WHAT IS REQUIRED: Give a count of the lines below that have the string "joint" in them, with no other words.

INPUT ROWS:
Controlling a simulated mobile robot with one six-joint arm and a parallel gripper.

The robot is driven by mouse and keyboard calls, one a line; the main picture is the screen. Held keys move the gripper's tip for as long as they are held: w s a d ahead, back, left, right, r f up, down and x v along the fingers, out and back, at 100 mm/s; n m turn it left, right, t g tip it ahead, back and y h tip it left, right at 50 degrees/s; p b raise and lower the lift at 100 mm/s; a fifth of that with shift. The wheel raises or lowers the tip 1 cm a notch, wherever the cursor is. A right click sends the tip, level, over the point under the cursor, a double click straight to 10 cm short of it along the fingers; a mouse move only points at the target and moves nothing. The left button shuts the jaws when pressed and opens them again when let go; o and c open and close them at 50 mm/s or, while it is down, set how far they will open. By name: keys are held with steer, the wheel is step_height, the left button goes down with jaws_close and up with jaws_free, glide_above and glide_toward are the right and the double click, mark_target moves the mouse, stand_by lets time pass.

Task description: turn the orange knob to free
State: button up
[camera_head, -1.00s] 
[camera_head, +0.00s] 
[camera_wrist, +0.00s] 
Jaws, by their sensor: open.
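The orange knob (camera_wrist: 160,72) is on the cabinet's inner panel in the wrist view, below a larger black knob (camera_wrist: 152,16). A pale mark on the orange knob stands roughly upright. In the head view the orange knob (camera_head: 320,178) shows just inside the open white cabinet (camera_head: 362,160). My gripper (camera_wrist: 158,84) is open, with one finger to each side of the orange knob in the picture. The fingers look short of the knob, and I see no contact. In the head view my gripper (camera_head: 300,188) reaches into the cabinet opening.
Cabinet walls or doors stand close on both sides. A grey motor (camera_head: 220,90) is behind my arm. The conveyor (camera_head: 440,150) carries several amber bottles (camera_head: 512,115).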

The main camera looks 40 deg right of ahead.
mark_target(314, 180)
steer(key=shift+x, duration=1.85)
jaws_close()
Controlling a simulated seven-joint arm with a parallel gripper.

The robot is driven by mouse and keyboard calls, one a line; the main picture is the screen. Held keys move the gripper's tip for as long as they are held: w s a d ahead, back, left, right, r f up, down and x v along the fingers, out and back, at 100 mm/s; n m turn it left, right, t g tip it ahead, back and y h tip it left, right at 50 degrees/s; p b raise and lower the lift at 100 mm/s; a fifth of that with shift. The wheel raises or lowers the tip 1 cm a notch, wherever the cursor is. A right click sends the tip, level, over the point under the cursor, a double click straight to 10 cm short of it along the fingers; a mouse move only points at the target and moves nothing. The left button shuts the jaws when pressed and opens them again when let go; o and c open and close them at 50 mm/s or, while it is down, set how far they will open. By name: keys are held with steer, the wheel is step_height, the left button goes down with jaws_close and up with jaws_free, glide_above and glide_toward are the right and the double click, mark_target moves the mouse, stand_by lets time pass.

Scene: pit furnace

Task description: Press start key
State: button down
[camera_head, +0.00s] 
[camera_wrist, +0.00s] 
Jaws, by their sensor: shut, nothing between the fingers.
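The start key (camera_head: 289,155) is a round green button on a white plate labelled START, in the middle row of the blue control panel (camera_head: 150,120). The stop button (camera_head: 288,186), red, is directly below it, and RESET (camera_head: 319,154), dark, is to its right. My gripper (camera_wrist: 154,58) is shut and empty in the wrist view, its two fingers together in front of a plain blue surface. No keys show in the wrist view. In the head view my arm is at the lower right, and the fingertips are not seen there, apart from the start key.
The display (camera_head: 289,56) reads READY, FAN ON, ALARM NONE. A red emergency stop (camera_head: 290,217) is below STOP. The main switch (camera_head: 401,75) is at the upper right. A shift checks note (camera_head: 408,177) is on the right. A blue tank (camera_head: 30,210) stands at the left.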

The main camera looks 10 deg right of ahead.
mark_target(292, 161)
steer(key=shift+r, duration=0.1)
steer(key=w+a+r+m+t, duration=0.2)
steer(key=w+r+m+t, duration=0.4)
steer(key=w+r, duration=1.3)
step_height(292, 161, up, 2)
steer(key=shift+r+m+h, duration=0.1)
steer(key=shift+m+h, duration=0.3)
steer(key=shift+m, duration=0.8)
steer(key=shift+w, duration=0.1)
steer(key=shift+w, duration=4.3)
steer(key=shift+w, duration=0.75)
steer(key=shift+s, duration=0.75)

FULL ANSWER: 2